Mas se é uma relação finita, porque é que a pessoa querida não desaparece como se esperava? Fica na memória, entranhada nas lembranças, o calor, o cheiro, o jeito ("Detalhes" do Roberto)... Depois, não é bem assim como se tudo "acabasse" depois de um período de validade. A vida não é utilitarista para fazer seleção de nossos sentimentos. Ela é sempre vida que segue, como quer o poeta. Por mais alguns filósofos tentassem, a teoria darwiniana funcionou apenas nas espécies. Nós somos auto-conscientes e promovemos a seleção por meio da cultura. Embora nossos corpos ainda sigam, em parte, a seleção natural: nossos queixos estão sumindo porque mastigamos farelos; nossos pé diminuindo porque nosso chão é liso e pouco andamos. Nem na física se admite o fim de alguma coisa; tudo se transforma, ultrapassa o que foi para compor outra qualidade. E para a filosofia, nós somos um eterno vir-a-ser. O amor então transforma-se em lembrança fortemente emotiva. Uma vez trazida à consciência pode até nos fazer voltar no tempo e lamentar erros cometidos ou fechar os olhos e reviver, com prazer, tempos felizes. Outras pode nos fazer sentir aliviados por escaparmos de sofrimentos atrozes ou desastre eminente. Acaba sim, nada permanece do mesmo jeito até o fim. Permanece a experiência, fica o conhecimento de como é a intimidade do outro, de como nós somos e como reagimos sob determinadas pressões. Saímos sempre enriquecidos. Embora nem sempre saibamos reconhecer e até, por vezes, nos sintamos destruídos. Os relacionamentos posteriores dependerão do que os amores anteriores nos ensinaram. Os nossos sentimentos são matéria prima com a qual construímos nossa vida. Sua radical transitoriedade produz dor, calor, sofrimentos e as mais poderosas delícias. Além, é claro, do imenso prazer de viver assim, sempre surpresos com a vida. Ultrapassar, surpreender e ir além é coisa que só o homem é capaz. E esse é o milenar sonho humano.

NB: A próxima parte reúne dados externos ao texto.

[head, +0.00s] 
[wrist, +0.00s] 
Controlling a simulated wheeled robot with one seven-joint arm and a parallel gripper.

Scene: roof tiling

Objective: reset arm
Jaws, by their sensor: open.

Amor é também tensão, porque exige a presença de dois seres. Isso de metades que se compõem não existe, é poesia. Ninguém nos complementa; cada um de nós é inteiro em si. O amor é um tesouro fabuloso, desses que parecem mais com um milagre. É a existência mergulhada na ambiguidade, na dualidade e na radical diferença. O fim do amor, a sua ultrapassagem para algo diverso é processo dolorido porque se insere nas idéias de perda e posse. O medo à solidão é pavoroso e, no entanto, ela é a nossa maior aliada. Nos deixará a sós para pensar o vivido, descobrir motivos e entender os por quês. Talvez estejamos completamente errados; o fim do amor pode ser uma de suas características mais interessantes. O amor, para começar, pluraliza a existência. Amores existem que se transformam em amizades profundas. A compreensão que possuímos daquele ser que se vai, poucos seres no mundo têm, é uma fortuna que não pode ser desperdiçada. Sabemos seus motivos. Ninguém é absolutamente mal, há que haver alguma coisa de interessante e importante em cada um de nós. Às vezes pode estar tão recôndito que só com olhos de amor é possível atingir.
Embora finitos, mutáveis, temporais, ainda somos aqueles seres maravilhosos capazes de amor. Capazes da solidariedade, da abnegação, do sacrifício, da dor e também da infinita alegria. E, principalmente, de alcançar o bem maior da humanidade, aquilo que realmente importa: a satisfação de viver.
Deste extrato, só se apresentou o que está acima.